ノンバイナリーの中には、ジェンダーフルイド(自分のジェンダー定義を明確にせず、その時々によって性自認が変わること)の考えも含まれている。呼び方がたくさんあるので混乱する人もいるかもしれないが、用語の意味も人によって変わるときがあるので、発言する人に出会ったらその人の考えを尊重するのがベストである。

…なんというタイミング。自分はこれかもしれない。と、その時気付いた。

自分の性に対する考え方が一般的(平均)でないことは気付いていたが、それがどのような傾向で、どのような言葉で言い表せばいいのかをずっと疑問に感じていたのだが、ようやく類似した言葉に出会った気がした。(まだ気がしているだけかもしれないけどね)


【カテゴライズはしないで】

だけど言葉の認識と同時に思ったのは、LGBTQはあくまで「考え方」の名称であって、その言葉自体がカテゴライズになってはいけない、ということ。

彼女は女です。彼は男です。という姓の区別と同じように、彼はバイです。や、彼はホモです。と言うようになってしまえば、姓のしがらみに結局囚われてしまう。

彼女はノンバイナリーです。という紹介ではなく、彼女はノンバイナリーな思考を持った人です。というニュアンスが正しいだろう。

だが逆に(?)、私は肉体的に女の組織を持っている自分に誇りを持っているし、そんな自分が大好きだ。女らしいとも男らしいとも言われるし、男だろうが女だろうが私が私であることに変わりはないが、他人に「女」として認識されていることも重々承知の助である。私がどうであれ、世の中の平均がその社会の「普通」になるんだから普通と比べたら私の肉体は女性だし、性格は男性らしいだろうとも。

だけど私は自分を「女」としてカテゴライズしている。

私は女だ。「女」というカテゴリーが好きだ。絵画という表現方法が好きなのと同じように、女が好きだ。女であると認識する自分が好きだ。だが、やはり、女であると認識しながらも、個人として見てくれる友達が大好きだ。


言葉とはどのようなものか

言葉とは基本的に「何かを否定すること」というのが私の持論だ。

『暑い』という言葉1つにしても、『寒い』という反対の状況を否定することになる。「貴方は優しい人だね」という言葉を誰かに投げたときには、「貴方以外の誰々さんは優しくなかった」という過去にあった何かが見えてしまう。

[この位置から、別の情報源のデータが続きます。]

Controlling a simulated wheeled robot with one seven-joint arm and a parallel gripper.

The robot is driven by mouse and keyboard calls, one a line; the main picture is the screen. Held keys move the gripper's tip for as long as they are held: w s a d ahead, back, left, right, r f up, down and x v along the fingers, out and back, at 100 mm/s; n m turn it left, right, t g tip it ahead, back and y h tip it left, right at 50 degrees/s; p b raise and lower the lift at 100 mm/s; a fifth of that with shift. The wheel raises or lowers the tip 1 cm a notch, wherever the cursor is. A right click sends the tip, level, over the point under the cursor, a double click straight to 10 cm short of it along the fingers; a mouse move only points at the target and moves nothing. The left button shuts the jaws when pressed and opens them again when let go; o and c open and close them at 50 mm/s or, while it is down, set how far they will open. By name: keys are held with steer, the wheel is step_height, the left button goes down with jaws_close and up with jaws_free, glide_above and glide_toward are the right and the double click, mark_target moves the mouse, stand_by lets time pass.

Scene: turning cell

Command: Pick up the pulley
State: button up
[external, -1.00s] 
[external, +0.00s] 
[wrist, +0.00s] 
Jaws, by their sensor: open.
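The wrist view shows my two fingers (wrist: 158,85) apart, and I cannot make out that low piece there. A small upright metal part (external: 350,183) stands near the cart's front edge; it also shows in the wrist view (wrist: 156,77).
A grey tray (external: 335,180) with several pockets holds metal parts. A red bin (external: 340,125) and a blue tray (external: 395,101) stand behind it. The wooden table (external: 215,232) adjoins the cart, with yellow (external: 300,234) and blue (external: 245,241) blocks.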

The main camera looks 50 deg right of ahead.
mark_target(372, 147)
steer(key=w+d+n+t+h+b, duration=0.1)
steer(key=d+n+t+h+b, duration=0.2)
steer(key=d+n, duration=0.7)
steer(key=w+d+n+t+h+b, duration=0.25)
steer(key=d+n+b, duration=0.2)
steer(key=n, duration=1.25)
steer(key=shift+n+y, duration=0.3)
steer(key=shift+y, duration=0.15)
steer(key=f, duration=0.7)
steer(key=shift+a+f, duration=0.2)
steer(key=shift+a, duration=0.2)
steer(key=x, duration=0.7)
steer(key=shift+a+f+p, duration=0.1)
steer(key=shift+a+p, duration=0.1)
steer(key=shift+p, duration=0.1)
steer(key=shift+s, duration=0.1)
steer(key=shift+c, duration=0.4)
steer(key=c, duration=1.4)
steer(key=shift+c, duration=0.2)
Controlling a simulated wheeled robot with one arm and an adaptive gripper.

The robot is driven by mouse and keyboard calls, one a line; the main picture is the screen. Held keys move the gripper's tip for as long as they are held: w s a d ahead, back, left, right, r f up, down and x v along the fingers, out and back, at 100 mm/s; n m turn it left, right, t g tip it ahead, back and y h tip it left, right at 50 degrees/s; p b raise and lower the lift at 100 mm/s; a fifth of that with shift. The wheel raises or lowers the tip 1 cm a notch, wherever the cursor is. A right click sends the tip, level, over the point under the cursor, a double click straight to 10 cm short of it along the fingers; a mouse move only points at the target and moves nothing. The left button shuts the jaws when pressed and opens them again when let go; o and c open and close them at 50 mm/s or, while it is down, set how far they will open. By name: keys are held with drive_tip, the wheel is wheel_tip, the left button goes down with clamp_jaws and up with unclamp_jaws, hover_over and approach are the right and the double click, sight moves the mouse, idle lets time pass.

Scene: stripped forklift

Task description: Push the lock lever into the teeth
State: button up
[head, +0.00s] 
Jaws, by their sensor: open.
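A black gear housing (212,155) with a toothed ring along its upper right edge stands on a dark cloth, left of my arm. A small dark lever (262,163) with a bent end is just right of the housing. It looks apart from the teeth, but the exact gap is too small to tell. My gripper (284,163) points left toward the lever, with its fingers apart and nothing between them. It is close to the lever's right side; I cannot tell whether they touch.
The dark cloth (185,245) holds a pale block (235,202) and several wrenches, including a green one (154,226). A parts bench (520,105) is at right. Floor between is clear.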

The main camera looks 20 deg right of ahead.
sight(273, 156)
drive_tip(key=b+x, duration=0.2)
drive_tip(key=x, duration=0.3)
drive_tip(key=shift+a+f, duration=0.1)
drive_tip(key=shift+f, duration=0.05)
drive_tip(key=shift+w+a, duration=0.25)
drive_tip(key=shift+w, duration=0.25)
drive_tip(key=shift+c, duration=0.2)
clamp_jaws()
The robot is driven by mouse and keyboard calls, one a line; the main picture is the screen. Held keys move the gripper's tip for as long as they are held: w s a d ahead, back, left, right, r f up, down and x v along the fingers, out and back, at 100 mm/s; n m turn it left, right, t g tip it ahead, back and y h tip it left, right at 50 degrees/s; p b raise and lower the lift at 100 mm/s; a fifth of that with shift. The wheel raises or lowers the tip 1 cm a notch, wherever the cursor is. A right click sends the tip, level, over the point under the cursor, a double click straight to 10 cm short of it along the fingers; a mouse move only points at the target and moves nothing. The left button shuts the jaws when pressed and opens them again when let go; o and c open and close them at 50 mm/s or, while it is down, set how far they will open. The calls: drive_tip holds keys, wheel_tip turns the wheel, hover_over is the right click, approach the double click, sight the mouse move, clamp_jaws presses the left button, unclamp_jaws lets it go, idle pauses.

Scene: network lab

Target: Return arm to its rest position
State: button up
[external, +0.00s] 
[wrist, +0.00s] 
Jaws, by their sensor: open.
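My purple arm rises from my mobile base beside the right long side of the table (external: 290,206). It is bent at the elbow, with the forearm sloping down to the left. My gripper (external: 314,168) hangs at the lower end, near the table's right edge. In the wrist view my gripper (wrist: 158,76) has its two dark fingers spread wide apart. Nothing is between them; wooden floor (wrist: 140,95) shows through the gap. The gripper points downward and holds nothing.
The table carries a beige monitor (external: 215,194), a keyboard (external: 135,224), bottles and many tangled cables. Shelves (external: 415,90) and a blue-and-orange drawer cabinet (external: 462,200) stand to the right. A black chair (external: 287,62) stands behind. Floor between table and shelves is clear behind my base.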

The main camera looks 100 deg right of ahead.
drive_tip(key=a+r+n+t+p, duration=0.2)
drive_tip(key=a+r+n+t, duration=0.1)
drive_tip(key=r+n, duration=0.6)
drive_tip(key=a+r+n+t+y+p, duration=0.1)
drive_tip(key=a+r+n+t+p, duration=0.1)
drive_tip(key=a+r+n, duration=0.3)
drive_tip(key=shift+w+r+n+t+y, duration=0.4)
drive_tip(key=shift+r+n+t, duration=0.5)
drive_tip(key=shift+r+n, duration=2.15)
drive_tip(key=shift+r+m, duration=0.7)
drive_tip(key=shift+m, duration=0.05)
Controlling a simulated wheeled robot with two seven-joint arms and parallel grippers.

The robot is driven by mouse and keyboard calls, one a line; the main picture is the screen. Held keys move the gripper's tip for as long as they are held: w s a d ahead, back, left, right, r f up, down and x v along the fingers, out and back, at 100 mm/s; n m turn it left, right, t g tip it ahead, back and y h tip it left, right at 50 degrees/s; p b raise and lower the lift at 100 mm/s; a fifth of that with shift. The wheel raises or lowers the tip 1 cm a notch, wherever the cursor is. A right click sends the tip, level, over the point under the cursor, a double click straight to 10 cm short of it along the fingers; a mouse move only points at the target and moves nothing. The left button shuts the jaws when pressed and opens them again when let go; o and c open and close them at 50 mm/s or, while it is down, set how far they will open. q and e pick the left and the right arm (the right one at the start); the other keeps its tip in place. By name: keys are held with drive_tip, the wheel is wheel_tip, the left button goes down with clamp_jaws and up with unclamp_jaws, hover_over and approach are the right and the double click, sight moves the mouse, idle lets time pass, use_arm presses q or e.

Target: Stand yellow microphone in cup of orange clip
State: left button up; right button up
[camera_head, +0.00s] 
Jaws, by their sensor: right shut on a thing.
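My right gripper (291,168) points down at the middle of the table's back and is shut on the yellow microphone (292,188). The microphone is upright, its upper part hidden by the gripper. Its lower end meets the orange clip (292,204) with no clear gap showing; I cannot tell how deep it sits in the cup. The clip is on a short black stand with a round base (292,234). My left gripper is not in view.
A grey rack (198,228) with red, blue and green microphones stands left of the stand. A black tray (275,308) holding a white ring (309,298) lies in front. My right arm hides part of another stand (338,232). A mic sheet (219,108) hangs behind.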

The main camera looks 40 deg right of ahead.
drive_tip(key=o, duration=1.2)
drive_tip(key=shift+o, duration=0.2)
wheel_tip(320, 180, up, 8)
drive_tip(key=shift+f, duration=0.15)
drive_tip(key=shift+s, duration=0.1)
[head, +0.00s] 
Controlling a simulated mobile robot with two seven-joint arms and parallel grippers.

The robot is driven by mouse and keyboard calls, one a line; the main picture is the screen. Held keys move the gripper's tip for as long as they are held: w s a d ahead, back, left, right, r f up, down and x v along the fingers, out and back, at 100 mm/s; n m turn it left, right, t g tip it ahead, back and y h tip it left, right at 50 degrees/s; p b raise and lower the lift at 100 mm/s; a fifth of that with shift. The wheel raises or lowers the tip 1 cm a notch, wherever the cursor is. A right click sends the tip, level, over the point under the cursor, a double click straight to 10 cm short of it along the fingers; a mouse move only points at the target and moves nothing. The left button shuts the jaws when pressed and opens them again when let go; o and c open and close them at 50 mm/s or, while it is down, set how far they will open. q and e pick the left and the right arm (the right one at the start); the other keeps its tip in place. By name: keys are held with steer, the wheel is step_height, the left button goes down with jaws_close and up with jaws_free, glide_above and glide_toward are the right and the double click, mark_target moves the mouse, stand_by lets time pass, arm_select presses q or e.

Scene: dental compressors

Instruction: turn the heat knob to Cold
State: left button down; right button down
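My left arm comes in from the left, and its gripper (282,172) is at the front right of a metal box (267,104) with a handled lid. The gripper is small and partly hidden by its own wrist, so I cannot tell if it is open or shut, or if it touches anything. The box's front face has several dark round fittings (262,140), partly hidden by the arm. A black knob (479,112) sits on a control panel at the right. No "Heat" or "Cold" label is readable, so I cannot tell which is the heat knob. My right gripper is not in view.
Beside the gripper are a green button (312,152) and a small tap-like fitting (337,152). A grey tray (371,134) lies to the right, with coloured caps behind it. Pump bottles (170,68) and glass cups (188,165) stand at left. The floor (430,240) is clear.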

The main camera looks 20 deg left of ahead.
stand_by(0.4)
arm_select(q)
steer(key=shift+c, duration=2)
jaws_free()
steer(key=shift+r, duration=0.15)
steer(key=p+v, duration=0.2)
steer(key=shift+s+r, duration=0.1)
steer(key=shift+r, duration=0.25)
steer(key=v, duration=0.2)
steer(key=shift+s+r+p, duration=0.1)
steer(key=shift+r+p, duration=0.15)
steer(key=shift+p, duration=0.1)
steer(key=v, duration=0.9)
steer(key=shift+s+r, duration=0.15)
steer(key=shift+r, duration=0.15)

思ったことを発するのはコミュニケーションの上では大切ではあるが、言葉や単語のチョイスには十分気をつけないと、自分の知らない認識で誰かの心を傷つけることがあるかもしれない。性の区別や差別とは、そのような認識の誤差が生んだ社会性の闇ではないだろうか。

その上で、発言しておきたい。

私は、性的嗜好(恋愛対象)が男性の、
ノンバイナリーな思考を持った性自認は女性の、
あくまで、個人を尊重したい1人の人間です。


…私と同じように、世界のどこかで「性」に悩む、
日本語という一つの言語を理解できる、あなたの参考になりますように。